In 1983, President Evans was inaugurated as the college’s second president. One of his early actions was to appoint a 12-member taskforce to discuss adding intercollegiate athletics as a means of enhancing student development. Students signaled their support by voting 946-478 to double their instructionally related activities fee to $20 to fund a CSCSB intercollegiate athletics program.
The year 1984 brought a transformative change as CSCSB officially became a university when the California Postsecondary Commission ratified the CSU Board of Trustees’ certification that the institution had met necessary requirements to be a university in the CSU system. Another campus milestone achieved was a 10-year accreditation by the Western Association of Schools and Colleges. Incoming freshmen and transfer students were now required by the CSU Board of Trustees to meet basic admissions requirements of college preparatory English (four years) and math (two years).
But 1984 was not done yet. The university’s intercollegiate athletics efforts continued to bear fruit as the National Collegiate Athletic Association (NCAA) accepted CSUSB as a member of Division III and authorized the school to compete in eight intercollegiate sports. The first NCAA-sponsored athletic contest involving CSUSB was a 4-3 men’s soccer victory over the University of Redlands. And the coyote became the official mascot.
Intercollegiate athletics continued their march forward in 1985, when Ruben Mendoza and Tim Stretch of the men’s tennis team qualified for the NCAA Division III National Championship tournament and made it to the quarterfinals in doubles. The volleyball team hosted its first tournament, which was co-sponsored by the Soroptimist Club of San Bernardino. Participants included CSUSB, Whittier, Claremont and Master colleges.
That year’s summer session had a record enrollment of 1,425 students in five sessions or attending special workshops in August.

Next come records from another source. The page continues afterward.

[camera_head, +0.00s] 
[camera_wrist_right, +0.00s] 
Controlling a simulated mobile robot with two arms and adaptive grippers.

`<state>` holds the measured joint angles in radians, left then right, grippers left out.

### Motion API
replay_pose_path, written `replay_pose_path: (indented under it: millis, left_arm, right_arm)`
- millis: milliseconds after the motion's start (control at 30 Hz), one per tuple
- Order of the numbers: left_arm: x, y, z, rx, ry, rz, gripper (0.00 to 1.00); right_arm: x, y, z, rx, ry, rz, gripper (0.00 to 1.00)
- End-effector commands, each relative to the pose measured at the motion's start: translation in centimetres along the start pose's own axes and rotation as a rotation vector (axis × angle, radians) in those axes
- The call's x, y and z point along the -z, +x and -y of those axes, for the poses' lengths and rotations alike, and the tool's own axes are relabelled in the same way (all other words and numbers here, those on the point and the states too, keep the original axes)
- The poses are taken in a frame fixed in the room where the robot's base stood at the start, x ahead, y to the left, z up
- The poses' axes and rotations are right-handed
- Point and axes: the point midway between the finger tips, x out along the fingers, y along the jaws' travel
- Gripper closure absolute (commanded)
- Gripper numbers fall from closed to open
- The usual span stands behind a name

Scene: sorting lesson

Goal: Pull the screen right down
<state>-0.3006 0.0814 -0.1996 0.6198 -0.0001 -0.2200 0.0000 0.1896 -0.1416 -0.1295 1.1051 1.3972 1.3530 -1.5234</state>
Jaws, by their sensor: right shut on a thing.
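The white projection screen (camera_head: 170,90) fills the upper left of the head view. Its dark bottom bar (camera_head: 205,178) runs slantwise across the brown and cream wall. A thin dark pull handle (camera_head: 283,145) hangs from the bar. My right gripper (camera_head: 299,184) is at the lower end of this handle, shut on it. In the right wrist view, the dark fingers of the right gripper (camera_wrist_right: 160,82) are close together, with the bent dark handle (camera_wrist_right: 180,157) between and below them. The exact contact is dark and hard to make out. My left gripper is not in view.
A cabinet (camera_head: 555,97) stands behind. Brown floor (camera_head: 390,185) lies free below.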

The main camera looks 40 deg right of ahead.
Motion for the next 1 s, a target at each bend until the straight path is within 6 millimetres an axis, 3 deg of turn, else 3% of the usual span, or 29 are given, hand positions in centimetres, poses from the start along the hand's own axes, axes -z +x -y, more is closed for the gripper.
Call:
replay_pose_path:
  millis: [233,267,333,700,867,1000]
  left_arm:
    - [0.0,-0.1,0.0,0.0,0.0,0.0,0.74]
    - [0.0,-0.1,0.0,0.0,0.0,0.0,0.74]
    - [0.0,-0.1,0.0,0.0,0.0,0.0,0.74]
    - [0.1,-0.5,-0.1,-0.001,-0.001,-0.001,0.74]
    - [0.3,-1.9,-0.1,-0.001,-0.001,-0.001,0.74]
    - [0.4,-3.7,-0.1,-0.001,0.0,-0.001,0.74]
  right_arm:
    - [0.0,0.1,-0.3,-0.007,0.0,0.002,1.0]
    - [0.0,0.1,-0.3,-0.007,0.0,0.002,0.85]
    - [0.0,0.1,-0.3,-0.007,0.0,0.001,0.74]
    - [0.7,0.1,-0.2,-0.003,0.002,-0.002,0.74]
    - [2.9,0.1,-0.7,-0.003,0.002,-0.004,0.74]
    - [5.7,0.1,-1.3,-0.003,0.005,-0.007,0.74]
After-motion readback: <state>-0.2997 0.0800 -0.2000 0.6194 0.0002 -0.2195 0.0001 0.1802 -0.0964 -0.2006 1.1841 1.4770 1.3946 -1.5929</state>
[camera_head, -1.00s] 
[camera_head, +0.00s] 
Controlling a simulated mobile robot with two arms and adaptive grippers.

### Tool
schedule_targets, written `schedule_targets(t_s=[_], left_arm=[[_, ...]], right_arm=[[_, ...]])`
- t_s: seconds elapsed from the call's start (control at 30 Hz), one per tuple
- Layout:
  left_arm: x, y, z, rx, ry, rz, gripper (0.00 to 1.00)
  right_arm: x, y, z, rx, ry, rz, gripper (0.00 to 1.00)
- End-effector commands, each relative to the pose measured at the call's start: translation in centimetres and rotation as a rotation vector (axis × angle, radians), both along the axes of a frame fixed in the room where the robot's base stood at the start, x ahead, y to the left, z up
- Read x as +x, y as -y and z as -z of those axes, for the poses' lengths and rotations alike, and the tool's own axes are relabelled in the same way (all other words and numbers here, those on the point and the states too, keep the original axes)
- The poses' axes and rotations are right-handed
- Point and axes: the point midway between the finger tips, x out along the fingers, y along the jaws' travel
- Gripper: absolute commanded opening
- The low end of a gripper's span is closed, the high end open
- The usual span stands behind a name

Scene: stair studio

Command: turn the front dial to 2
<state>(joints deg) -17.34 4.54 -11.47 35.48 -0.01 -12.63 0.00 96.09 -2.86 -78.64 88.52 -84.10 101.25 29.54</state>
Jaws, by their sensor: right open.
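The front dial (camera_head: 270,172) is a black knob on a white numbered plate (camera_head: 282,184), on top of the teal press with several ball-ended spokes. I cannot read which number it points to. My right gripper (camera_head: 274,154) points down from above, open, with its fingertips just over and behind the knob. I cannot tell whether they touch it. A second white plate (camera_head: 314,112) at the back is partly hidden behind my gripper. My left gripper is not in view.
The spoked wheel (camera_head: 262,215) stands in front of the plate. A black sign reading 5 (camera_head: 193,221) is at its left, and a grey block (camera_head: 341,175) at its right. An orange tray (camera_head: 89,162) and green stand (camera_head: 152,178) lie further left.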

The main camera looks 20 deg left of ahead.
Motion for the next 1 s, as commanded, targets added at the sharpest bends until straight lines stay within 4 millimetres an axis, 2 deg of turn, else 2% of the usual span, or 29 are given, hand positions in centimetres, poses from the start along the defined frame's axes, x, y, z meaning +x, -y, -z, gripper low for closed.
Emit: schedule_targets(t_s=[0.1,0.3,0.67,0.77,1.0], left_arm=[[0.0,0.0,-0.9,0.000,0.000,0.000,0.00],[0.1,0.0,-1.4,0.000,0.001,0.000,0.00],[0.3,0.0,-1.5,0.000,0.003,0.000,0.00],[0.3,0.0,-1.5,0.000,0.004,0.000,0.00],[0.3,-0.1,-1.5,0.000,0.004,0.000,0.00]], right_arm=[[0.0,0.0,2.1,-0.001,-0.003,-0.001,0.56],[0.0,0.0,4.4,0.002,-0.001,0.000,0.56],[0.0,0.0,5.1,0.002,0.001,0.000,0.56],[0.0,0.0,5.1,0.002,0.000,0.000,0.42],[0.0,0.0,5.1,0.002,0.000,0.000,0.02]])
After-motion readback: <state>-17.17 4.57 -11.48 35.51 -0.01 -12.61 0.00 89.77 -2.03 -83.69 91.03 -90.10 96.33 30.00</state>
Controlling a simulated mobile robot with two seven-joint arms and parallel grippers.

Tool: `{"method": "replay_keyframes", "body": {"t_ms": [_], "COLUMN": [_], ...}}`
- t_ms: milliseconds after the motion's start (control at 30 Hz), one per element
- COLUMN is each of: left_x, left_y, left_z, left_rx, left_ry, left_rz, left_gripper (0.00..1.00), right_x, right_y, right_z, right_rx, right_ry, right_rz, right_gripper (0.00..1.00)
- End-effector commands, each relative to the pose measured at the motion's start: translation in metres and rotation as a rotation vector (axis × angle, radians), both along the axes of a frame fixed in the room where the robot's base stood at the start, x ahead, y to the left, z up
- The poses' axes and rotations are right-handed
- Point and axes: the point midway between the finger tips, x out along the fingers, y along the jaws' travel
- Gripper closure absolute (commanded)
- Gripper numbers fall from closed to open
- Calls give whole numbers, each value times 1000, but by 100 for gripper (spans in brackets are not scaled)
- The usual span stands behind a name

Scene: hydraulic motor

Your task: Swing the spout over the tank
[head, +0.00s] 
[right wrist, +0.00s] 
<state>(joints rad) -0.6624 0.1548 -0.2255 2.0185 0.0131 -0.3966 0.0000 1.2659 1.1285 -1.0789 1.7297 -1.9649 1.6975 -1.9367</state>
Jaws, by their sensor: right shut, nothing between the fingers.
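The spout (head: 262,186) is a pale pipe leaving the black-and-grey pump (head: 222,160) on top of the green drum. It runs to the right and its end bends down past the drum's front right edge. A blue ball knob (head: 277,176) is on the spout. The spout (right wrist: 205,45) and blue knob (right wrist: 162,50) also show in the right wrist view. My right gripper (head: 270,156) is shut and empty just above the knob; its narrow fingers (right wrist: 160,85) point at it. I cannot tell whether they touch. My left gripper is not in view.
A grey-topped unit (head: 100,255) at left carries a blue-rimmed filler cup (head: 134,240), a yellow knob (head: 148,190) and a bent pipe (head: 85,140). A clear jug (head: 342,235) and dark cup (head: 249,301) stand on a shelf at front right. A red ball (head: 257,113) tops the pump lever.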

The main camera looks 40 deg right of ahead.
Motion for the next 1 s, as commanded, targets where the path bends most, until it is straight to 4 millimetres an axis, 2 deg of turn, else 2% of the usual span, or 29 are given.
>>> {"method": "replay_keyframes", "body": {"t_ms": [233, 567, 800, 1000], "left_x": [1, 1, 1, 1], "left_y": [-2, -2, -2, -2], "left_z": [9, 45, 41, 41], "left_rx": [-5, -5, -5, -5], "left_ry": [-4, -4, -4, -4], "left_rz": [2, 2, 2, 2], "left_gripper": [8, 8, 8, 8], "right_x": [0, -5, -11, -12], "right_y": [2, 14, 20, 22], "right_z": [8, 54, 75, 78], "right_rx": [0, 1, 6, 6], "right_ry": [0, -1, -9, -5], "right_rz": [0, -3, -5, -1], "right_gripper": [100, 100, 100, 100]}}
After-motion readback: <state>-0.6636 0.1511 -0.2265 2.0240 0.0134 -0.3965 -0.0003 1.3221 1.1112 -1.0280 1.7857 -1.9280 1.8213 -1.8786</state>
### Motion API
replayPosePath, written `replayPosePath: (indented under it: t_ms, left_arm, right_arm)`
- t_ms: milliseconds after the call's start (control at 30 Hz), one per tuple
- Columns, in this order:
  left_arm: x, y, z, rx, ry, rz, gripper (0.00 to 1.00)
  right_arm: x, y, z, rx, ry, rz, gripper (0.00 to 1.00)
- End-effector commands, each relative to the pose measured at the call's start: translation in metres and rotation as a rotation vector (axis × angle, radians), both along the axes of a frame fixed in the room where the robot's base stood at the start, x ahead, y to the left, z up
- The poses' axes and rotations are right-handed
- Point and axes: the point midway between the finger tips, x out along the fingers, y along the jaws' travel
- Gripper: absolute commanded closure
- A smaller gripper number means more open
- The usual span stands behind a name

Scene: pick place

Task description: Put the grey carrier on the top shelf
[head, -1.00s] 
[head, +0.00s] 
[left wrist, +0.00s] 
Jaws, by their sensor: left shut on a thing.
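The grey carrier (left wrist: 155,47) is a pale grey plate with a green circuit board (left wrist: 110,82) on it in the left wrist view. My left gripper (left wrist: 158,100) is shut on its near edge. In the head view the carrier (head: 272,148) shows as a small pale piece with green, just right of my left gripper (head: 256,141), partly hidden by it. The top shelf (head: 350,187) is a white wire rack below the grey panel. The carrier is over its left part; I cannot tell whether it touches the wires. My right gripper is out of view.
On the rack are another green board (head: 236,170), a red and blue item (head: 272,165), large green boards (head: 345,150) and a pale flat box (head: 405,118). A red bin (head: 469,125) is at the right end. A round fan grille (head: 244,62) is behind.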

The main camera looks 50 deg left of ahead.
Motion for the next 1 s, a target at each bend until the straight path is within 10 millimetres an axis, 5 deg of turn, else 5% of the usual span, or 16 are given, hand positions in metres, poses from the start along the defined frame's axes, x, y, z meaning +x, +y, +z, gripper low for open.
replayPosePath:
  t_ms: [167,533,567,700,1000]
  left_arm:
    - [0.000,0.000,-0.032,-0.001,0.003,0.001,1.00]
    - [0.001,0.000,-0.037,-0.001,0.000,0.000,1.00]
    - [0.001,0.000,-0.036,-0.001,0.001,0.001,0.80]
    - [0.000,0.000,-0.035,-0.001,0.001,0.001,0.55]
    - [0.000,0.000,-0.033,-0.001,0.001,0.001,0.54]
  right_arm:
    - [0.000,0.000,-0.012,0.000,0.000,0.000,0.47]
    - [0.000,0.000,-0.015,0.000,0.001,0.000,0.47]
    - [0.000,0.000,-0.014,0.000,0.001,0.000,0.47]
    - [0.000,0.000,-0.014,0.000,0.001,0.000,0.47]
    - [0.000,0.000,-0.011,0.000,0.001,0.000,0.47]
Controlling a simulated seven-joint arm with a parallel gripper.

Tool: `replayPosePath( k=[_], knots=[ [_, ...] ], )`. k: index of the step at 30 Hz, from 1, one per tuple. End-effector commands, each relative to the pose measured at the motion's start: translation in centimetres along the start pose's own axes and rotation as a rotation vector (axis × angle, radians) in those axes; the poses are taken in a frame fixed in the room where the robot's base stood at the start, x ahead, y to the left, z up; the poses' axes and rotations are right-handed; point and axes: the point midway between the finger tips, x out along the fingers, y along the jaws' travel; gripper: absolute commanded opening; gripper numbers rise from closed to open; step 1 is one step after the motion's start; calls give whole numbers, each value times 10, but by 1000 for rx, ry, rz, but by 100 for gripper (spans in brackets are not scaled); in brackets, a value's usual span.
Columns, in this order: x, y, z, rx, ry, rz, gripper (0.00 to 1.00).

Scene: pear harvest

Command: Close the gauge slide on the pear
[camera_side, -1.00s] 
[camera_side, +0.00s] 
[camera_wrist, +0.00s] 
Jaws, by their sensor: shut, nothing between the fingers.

A fall 1985 enrollment of 6,519, an 11.5% gain over the previous fall, was the greatest increase in one quarter in the history of the university. A special convocation marked the 20th anniversary of the campus.
1985 also brought with it the establishment of the Advising Center. Five mobile units, located between the Student Services Building and the Child Care Center, opened to provide temporary faculty offices. The library received a 60-day free trial of InfoTrace, an automated reference database system, which had access to information from 1,000 periodicals (from 1982-1985) and two newspapers (past 60 days). A Faculty Computer Users Committee was established to determine the computer needs of faculty and to make recommendations for a five-year plan.
CSUSB established a formal presence in Riverside County in 1986 when the Coachella Valley Center satellite campus opened at the College of the Desert. The university offered junior, senior and graduate-level classes in 15 different programs. The first Homecoming Weekend was celebrated around Coyote basketball. A record 3,007 students signed up for classes in the university’s first computer-assisted registration. Six concerts comprised the university’s first Summer Entertainment Series.
Enrollment continued to grow: Spring 1986 enrollment was 6,338 students, a 13.8% increase over spring 1985; 7,444 students enrolled at CSUSB in fall, a 14% increase above the official student population for fall 1985. The 20th Commencement graduated 1,170 students. The 50th degree program, a bachelor of science in foods and nutrition, was offered. Construction began on the Faculty Office Building, designed to accommodate 81 faculty plus administrative offices for the schools of Education and Social and Behavioral Sciences. And the new campus radio station, KSSB, began broadcasting.
In 1987, census data recorded an enrollment of 8,376 students, an increase of 12.5% over fall 1986. The campus became that year’s leader in the CSU for enrollment growth. A groundbreaking was held for a 3,863 square-foot addition to the bookstore. The campus banned smoking in hallways and stairs. And 1,369 seniors and graduate students were part of the class of ’87. The Coachella Valley Center enrolled 403 students, representing an increase of 70% over the previous fall.
A dedication ceremony was held for the Coachella Valley Center in 1988; 51 class sections were offered through an instructional television hook-up with the San Bernardino campus. The university implemented its second joint Ph.D. program with Zagazig University in Egypt. And men’s golf finished in third place at the NCAA Division III national championship. Women’s volleyball advanced to the NCAA Division III West Regional title match. The CSU Board of Trustees announced that incoming freshmen and transfer students were now required to meet expanded admissions requirements: four years of college preparatory English, three years of college preparatory math, one year of a laboratory science, two years of a foreign language, one year of U.S. history/government, one year of visual/performing arts, and three years of electives.
The year 1989 brought the decade to a close. The university made a major change in its curriculum with a shift from 5 units course credits to four units course credits. The honors program was inaugurated to enhance diversity on campus. The library signed a contract with NOTIS Systems to be a beta test site for KEYNOTIS, an integrated online public access catalog. And men’s basketball became the first CSUSB team to host an NCAA tournament playoff game, losing in the Division III West Regional in the first round.